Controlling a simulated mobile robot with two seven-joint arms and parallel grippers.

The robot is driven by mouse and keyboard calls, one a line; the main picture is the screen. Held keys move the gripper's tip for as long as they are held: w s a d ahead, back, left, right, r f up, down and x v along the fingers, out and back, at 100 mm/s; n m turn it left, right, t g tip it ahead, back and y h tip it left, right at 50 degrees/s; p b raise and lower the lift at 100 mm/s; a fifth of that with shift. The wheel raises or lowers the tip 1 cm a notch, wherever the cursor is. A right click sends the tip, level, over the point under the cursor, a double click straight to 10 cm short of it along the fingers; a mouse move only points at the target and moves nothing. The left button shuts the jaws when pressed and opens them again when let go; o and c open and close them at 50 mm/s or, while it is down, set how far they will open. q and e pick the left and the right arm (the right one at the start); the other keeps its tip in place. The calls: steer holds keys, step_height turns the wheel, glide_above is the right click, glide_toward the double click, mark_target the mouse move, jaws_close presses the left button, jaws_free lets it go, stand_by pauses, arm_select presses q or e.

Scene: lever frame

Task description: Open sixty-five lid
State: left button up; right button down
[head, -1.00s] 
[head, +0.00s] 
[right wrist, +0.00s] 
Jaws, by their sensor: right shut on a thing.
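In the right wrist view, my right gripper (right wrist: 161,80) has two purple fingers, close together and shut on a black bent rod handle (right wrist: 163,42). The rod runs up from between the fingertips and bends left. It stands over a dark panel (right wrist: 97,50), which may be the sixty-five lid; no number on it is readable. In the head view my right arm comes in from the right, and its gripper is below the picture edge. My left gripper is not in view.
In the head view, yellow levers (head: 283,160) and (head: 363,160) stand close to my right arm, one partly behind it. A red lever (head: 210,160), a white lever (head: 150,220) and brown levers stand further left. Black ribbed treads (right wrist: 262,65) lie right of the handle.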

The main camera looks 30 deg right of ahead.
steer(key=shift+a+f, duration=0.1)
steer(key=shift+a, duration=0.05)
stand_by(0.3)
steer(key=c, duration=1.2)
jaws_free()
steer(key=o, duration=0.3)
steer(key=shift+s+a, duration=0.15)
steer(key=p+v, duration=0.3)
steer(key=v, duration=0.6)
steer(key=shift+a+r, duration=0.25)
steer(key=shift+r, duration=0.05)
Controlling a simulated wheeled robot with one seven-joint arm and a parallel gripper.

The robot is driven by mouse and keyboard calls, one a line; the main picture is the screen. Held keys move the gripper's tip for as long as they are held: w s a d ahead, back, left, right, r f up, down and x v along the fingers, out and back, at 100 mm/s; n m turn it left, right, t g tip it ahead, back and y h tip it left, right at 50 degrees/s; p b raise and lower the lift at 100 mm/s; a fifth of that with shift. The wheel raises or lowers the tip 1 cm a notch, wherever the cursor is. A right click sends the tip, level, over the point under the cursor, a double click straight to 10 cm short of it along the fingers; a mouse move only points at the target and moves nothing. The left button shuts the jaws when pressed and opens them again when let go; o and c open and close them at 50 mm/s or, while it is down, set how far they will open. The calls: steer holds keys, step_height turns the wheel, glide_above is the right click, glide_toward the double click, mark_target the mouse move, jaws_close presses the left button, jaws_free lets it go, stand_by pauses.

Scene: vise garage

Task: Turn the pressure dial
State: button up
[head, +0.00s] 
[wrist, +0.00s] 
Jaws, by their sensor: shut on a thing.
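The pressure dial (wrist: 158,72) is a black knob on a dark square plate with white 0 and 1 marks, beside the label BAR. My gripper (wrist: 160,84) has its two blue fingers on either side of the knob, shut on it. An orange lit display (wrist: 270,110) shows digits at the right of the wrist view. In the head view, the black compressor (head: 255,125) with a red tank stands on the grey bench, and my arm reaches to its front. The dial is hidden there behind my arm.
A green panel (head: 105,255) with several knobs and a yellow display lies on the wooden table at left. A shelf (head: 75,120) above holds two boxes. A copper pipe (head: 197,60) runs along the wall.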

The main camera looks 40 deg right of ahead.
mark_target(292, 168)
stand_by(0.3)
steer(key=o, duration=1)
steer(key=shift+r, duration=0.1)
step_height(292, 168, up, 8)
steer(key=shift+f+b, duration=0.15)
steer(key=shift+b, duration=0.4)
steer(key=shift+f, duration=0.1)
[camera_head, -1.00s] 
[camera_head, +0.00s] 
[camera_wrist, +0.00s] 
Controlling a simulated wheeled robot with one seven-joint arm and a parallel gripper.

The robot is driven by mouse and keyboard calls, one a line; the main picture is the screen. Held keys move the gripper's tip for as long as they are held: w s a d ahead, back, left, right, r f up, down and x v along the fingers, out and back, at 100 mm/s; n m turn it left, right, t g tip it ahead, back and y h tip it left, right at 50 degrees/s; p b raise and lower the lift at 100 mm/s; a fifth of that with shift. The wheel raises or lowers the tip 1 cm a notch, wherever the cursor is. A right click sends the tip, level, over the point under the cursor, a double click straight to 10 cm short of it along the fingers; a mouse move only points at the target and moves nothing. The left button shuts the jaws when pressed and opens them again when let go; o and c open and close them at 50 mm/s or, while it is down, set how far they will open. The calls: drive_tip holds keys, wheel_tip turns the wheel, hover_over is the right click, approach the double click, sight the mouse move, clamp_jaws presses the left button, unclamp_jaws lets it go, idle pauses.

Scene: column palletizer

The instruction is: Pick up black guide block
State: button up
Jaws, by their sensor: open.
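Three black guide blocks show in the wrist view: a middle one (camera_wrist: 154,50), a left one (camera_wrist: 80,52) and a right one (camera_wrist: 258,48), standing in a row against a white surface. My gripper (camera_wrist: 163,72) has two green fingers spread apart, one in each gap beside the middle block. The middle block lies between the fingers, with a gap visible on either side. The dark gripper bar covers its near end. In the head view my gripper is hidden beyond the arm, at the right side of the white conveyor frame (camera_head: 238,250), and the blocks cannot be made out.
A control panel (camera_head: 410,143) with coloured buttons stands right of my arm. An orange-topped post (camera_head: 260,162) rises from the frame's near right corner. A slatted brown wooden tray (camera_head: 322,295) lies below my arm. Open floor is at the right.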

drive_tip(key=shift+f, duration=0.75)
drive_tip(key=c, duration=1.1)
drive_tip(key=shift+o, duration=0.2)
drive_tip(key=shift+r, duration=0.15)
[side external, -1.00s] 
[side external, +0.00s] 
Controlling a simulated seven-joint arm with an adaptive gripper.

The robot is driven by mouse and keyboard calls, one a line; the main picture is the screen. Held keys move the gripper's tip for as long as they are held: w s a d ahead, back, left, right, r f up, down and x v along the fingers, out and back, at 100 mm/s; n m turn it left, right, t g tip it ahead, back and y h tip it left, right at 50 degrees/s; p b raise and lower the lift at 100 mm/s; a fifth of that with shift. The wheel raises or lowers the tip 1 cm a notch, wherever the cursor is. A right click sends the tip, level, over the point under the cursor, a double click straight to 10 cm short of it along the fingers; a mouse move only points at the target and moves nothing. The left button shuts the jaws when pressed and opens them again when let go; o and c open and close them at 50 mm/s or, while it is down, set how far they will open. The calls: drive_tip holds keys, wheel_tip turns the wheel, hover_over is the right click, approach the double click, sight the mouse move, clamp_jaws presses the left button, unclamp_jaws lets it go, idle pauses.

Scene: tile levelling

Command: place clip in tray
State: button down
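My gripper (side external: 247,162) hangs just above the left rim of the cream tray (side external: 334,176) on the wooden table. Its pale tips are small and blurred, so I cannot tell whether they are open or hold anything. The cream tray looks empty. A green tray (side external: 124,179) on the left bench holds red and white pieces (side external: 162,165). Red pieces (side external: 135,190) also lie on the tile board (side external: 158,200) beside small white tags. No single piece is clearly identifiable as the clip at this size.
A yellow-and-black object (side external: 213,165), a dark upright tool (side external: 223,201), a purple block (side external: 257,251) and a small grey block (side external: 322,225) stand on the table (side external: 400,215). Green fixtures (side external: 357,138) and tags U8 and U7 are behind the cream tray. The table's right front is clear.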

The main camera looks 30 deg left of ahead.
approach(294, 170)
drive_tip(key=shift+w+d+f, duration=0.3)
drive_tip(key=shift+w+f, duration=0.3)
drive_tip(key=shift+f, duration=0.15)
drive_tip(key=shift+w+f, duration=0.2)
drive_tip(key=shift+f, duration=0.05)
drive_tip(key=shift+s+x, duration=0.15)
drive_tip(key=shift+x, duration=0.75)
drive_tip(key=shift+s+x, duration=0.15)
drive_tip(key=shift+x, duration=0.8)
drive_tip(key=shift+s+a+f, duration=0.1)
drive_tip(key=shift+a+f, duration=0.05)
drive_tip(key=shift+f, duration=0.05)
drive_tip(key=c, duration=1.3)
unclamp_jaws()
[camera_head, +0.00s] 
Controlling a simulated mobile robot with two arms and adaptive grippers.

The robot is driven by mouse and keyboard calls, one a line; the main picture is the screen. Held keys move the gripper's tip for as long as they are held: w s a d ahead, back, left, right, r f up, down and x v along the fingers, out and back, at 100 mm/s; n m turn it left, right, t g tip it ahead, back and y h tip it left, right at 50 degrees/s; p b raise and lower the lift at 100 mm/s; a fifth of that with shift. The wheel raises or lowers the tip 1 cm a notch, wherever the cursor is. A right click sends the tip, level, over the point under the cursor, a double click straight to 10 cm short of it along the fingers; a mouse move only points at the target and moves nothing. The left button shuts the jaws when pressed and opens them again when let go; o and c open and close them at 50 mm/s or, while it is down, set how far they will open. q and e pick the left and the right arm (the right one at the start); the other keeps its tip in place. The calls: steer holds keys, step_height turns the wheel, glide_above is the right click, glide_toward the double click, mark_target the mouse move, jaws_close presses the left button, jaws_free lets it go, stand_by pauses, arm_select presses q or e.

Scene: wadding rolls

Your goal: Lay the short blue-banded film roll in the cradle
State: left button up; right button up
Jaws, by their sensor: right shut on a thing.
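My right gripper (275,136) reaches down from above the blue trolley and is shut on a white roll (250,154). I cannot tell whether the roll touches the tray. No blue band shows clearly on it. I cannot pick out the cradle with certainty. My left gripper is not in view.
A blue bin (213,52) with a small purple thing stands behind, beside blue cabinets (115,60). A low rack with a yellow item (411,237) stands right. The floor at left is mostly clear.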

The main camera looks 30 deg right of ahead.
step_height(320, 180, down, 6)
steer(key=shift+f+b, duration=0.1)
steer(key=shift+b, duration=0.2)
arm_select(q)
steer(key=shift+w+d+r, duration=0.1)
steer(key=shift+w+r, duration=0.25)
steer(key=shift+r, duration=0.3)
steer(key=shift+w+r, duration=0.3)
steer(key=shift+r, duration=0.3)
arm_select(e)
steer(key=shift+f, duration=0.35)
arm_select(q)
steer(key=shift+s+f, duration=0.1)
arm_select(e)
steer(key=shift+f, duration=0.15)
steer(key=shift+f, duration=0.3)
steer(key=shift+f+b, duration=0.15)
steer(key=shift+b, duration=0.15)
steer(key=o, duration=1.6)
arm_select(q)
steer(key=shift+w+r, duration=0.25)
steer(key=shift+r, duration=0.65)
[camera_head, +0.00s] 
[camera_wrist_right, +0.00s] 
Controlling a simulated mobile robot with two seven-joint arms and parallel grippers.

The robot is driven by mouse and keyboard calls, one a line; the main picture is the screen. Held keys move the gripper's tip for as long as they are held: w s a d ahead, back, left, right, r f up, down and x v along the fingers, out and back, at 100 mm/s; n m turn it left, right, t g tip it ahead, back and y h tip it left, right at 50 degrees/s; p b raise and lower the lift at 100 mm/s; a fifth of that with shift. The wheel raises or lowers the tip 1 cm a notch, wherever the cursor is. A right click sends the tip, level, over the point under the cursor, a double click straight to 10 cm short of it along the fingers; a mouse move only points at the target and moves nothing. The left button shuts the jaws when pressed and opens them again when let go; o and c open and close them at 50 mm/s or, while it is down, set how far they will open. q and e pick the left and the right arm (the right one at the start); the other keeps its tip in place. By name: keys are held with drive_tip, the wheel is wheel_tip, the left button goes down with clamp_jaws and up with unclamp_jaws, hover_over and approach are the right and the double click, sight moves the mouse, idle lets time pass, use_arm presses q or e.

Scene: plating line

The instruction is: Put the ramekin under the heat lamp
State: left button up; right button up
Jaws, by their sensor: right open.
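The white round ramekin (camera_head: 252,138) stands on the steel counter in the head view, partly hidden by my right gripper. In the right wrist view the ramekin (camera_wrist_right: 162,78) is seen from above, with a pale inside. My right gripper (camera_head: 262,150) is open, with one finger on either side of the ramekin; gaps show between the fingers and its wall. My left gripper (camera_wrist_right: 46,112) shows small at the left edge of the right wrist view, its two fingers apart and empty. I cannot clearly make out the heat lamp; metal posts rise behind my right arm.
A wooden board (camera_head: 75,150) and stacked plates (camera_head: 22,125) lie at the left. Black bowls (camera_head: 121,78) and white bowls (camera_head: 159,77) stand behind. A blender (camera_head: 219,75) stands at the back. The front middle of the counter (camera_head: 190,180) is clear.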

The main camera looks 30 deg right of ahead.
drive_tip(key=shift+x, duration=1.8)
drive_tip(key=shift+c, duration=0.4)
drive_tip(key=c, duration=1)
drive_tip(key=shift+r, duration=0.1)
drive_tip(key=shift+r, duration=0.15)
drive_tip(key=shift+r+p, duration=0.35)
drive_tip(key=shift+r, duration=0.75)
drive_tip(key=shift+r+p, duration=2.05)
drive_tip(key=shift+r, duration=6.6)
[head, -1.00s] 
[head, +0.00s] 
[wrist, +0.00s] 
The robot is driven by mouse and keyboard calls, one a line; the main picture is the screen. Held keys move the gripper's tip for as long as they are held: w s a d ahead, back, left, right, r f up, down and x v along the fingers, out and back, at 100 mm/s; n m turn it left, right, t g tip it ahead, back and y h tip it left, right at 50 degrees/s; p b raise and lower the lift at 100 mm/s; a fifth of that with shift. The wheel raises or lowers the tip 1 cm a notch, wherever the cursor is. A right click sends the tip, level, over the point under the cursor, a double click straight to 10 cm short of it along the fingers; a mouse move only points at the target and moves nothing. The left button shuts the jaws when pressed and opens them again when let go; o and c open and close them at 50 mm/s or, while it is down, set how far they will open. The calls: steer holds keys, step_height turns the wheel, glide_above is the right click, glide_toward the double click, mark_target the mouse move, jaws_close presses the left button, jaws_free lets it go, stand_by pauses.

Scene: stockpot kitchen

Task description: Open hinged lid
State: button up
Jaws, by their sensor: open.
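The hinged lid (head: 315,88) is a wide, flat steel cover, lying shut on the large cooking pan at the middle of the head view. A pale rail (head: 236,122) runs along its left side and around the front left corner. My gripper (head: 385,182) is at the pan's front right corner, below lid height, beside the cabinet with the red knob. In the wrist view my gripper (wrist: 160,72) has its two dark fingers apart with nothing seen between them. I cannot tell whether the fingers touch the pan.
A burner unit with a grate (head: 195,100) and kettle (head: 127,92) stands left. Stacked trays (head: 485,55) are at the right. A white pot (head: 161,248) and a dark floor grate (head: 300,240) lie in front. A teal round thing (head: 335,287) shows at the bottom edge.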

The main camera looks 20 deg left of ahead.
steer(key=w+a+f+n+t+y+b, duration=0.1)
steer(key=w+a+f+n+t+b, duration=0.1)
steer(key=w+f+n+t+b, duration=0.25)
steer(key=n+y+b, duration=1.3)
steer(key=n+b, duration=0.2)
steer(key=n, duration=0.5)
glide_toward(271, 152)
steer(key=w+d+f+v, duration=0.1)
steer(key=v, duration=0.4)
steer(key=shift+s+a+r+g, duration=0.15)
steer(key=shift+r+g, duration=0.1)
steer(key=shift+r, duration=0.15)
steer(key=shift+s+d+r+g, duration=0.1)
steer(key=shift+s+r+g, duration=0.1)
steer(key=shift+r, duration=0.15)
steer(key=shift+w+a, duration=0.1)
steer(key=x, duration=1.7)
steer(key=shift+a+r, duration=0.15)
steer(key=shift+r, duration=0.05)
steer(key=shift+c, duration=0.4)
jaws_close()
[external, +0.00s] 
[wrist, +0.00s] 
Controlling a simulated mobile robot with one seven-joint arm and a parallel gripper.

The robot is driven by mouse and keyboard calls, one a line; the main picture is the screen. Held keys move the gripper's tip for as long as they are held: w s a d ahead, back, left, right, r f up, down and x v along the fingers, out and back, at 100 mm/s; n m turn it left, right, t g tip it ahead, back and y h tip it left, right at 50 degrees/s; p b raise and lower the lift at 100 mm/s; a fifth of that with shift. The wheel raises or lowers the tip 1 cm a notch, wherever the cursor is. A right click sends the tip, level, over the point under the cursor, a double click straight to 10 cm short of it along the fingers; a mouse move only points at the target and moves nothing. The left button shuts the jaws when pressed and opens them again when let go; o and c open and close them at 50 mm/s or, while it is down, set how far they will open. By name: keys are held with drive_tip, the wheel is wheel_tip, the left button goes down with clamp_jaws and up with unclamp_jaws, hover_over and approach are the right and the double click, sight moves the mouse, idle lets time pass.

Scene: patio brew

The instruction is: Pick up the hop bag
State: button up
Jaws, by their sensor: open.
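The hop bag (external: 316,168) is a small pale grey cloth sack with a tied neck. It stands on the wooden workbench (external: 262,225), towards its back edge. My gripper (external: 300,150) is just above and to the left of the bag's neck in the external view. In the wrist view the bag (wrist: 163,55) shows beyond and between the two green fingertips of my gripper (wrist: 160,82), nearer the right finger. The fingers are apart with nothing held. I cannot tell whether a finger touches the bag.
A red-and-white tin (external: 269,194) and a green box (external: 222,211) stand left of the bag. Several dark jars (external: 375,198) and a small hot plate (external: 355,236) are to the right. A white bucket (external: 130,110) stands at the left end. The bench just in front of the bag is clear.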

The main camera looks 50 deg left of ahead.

━━━━━━━━━━━━━━━━━━━━━━━━━━━━━━

### OBJECTIVE
Using the listing above, return all lines where the word "instruction" occurs.

### SOLUTION BELOW
The instruction is: Pick up black guide block
The instruction is: Put the ramekin under the heat lamp
The instruction is: Pick up the hop bag

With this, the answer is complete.